Source material -
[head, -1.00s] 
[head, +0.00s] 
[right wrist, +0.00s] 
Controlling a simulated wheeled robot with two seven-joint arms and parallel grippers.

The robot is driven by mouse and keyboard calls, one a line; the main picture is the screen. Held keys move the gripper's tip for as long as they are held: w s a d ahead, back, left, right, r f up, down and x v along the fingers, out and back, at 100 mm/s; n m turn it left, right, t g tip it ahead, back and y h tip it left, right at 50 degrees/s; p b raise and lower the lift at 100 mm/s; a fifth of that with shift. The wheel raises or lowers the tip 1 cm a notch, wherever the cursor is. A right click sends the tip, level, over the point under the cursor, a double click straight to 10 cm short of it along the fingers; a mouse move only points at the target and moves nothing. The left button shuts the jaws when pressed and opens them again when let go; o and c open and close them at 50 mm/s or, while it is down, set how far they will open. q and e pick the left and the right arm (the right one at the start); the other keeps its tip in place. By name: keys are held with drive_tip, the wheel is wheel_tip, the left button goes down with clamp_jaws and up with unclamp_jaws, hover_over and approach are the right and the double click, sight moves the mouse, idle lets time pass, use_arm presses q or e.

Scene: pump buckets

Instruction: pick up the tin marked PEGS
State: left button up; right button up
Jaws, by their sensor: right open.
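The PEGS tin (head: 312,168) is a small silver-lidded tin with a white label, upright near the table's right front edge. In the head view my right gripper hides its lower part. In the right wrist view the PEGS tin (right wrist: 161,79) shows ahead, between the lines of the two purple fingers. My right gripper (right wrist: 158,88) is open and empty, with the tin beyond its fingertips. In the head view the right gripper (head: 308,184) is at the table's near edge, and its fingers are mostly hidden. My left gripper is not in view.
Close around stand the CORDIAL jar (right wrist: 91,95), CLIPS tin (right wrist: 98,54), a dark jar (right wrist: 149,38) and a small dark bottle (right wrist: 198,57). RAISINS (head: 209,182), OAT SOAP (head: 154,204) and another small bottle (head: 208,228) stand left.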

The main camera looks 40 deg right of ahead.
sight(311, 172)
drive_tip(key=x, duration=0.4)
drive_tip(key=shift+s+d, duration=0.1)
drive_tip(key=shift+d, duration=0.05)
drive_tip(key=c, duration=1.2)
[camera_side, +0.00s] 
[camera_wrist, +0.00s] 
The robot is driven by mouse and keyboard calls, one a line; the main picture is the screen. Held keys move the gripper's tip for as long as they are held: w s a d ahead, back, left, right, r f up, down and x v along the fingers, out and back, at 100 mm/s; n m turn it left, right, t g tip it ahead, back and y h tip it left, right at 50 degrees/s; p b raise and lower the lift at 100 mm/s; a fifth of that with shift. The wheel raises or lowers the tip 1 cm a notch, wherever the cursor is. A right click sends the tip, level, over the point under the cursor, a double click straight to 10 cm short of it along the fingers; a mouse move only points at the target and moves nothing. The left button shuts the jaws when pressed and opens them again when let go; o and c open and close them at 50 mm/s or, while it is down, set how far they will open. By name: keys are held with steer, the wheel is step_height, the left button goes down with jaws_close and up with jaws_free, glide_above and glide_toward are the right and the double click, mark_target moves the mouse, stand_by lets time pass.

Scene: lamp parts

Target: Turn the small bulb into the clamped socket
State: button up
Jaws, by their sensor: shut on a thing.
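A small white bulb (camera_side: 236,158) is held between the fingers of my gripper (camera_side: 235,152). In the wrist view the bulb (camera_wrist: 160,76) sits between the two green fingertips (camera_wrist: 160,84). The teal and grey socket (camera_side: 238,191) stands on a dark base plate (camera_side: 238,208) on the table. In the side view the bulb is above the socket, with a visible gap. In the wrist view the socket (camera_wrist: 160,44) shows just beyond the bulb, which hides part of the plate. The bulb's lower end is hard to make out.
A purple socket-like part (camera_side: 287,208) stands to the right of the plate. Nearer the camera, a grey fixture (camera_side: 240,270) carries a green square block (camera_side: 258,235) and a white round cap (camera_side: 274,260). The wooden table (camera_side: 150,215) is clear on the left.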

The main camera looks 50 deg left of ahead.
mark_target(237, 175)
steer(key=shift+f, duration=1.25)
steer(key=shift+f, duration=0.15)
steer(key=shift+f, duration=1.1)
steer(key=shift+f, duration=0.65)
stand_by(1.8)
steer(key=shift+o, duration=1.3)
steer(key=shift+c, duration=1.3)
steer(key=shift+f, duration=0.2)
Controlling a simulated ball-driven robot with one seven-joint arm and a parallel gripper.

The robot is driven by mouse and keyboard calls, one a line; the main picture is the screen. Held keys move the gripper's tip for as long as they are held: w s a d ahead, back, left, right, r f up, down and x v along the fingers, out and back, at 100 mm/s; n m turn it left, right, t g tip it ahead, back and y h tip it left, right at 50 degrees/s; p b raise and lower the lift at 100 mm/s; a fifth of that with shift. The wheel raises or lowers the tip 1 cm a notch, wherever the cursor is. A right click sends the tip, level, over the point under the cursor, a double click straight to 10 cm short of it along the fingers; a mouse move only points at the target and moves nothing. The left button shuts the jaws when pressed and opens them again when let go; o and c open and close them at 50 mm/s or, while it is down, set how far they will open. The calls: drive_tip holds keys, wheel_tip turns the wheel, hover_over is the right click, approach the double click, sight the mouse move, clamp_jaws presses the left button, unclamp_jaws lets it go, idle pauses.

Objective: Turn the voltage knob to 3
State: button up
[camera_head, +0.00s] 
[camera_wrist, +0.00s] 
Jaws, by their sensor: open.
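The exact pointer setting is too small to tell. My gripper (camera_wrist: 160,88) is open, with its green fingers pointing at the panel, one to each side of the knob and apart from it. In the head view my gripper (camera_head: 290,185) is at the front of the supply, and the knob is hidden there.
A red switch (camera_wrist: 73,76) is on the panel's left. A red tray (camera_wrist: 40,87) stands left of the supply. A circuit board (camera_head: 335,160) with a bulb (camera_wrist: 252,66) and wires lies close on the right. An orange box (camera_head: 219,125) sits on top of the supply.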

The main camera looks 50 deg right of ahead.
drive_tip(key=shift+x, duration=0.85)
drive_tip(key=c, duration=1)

Brief - List all lines where "seven" occurs.

Answer to this task -
Controlling a simulated wheeled robot with two seven-joint arms and parallel grippers.
Controlling a simulated ball-driven robot with one seven-joint arm and a parallel gripper.

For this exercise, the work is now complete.